- **Objective**: Across the listing below, how many lines hold "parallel"? Reply with the number by itself.

- **Exercise material**:
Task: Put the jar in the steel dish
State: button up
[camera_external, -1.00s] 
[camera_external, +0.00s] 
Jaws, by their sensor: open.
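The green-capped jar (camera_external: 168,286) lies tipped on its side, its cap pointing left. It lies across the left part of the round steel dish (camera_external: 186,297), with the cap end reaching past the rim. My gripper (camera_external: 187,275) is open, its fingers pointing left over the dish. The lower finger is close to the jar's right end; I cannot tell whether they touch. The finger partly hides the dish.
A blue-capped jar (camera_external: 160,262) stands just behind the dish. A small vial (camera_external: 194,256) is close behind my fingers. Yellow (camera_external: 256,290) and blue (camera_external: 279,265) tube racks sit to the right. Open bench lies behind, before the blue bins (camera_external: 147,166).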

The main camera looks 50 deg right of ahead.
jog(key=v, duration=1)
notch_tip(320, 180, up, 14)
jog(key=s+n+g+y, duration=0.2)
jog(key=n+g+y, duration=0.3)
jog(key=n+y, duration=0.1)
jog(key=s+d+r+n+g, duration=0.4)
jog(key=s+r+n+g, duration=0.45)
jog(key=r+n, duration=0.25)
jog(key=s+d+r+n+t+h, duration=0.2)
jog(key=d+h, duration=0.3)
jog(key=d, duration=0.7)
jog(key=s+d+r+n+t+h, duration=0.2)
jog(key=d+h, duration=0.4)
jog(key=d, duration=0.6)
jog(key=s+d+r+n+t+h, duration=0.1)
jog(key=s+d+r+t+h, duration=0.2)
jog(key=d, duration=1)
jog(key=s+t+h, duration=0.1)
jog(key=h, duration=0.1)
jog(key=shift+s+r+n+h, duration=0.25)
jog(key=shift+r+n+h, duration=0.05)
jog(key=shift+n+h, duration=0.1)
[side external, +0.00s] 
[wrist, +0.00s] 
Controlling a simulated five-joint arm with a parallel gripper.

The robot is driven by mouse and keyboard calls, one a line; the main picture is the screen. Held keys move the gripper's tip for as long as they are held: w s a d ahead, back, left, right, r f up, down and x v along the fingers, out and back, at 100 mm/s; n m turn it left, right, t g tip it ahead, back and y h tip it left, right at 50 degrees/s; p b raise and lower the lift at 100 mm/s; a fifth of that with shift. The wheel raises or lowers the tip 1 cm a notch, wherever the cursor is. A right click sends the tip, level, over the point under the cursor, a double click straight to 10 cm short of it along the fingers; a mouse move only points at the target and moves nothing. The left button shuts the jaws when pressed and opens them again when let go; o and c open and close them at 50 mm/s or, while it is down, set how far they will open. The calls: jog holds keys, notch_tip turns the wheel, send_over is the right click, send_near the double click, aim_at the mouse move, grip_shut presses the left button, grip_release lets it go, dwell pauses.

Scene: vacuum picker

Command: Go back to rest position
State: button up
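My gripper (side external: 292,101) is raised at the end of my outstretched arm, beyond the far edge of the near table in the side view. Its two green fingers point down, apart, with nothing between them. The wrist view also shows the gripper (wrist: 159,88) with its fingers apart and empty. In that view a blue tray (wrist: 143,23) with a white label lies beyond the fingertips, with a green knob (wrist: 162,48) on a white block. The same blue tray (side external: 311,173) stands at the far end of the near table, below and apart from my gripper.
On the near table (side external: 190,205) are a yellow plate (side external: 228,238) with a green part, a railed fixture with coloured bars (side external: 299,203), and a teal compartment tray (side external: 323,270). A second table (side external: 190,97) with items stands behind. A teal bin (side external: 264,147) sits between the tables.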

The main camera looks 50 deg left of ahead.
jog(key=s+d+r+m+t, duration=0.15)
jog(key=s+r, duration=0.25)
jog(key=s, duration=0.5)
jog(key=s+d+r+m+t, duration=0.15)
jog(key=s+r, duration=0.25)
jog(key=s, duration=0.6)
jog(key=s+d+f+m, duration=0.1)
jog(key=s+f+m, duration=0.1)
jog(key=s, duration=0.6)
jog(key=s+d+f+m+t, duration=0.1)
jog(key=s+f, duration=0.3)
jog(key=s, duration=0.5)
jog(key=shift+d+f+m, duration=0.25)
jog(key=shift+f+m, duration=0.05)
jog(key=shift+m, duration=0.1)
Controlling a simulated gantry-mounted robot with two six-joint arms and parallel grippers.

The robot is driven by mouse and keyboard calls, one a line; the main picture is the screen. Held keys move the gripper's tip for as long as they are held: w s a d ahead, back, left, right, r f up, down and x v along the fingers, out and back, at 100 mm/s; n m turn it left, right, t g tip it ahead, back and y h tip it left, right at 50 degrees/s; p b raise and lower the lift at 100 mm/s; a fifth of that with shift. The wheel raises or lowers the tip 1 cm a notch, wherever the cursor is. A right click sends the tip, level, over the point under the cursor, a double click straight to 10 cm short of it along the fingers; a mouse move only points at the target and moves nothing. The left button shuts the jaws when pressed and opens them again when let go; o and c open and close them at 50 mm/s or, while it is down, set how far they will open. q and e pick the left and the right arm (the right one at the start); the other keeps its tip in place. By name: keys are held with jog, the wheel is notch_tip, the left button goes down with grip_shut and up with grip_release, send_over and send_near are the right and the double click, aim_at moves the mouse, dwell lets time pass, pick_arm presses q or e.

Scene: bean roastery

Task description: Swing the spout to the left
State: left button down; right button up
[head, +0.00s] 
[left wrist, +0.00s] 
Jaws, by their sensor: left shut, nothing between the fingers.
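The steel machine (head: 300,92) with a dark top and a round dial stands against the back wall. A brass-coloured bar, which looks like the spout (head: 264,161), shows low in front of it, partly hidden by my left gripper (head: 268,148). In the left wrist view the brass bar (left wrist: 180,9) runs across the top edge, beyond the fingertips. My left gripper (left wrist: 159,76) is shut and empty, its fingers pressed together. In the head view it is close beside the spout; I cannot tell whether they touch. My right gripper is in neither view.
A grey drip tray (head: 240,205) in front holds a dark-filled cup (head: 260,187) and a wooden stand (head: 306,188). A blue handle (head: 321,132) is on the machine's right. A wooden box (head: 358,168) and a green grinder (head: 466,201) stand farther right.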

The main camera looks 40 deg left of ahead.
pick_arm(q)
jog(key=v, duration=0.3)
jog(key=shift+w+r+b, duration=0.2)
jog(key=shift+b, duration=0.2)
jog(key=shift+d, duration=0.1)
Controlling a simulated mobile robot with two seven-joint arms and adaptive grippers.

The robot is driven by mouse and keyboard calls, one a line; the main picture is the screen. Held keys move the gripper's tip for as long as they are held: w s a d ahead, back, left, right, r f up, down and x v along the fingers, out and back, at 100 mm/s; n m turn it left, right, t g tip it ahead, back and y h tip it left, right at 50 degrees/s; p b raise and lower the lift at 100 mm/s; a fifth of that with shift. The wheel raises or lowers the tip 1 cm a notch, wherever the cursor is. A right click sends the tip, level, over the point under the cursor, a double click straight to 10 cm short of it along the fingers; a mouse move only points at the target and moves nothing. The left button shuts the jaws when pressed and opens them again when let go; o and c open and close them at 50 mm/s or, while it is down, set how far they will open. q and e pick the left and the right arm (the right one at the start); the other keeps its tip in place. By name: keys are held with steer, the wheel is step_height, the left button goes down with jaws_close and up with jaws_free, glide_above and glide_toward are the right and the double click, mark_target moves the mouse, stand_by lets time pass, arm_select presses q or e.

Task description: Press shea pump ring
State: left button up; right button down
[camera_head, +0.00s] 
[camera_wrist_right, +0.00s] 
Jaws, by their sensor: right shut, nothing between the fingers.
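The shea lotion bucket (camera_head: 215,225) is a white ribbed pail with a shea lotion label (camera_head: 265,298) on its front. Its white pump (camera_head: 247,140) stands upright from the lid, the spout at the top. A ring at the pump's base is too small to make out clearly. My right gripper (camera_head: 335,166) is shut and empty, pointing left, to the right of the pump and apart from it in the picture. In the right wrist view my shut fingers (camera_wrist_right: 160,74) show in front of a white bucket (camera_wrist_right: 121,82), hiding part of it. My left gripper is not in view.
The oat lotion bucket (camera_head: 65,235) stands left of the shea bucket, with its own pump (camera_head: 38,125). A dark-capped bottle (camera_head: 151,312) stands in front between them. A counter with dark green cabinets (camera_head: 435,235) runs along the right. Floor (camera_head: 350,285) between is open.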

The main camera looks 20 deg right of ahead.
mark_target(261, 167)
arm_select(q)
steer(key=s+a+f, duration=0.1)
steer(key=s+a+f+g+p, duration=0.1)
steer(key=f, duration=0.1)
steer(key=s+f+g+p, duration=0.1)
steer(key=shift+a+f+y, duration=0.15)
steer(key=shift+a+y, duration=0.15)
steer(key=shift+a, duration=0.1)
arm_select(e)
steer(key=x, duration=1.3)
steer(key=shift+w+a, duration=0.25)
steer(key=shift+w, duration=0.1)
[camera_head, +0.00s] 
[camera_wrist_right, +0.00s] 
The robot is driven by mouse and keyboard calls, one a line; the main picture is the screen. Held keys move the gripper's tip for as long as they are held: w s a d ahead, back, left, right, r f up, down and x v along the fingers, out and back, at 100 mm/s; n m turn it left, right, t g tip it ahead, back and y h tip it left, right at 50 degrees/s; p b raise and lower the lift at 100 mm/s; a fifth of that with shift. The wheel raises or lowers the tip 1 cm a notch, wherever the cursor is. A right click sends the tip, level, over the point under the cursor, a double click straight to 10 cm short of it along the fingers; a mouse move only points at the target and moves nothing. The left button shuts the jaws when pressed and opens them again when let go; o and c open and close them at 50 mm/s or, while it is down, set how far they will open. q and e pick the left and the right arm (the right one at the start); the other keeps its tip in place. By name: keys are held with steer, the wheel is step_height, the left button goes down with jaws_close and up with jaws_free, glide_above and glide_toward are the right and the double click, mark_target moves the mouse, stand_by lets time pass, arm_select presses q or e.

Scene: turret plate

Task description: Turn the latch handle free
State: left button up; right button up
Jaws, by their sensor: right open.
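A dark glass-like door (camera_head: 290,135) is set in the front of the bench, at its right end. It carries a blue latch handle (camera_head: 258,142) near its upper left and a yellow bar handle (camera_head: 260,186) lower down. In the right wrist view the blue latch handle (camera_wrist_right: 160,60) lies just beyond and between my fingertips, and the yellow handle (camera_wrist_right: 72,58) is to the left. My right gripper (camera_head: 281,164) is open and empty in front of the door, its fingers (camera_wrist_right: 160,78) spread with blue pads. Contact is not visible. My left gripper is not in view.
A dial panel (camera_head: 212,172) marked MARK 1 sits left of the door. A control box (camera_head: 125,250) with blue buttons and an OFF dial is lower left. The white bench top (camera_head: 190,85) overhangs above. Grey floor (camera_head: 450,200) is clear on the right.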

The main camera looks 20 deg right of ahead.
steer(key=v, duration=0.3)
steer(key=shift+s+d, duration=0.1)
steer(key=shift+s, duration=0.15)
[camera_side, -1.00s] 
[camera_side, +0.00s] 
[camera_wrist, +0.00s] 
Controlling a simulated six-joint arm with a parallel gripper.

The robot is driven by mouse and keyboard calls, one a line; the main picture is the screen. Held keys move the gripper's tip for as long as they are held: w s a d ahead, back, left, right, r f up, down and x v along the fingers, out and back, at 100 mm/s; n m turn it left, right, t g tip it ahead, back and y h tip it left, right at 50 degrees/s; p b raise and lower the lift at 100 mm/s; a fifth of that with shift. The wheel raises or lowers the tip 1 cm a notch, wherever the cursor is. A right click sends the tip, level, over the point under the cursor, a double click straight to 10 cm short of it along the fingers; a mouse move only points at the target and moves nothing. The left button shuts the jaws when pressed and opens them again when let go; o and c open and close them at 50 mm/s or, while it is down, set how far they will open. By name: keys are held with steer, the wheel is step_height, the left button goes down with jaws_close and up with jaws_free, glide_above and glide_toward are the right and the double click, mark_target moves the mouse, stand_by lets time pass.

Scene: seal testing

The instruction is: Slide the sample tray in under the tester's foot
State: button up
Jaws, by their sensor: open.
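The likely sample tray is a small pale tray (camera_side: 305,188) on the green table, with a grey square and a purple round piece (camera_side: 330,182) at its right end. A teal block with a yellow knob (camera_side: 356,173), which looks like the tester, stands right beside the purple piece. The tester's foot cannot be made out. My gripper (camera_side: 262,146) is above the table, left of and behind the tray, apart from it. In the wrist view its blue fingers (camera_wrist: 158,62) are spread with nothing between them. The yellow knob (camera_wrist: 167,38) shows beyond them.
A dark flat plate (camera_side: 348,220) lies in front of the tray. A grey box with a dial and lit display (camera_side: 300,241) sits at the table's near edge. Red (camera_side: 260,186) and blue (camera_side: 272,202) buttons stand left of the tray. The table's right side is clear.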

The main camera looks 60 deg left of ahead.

- **Exercise answer**: 3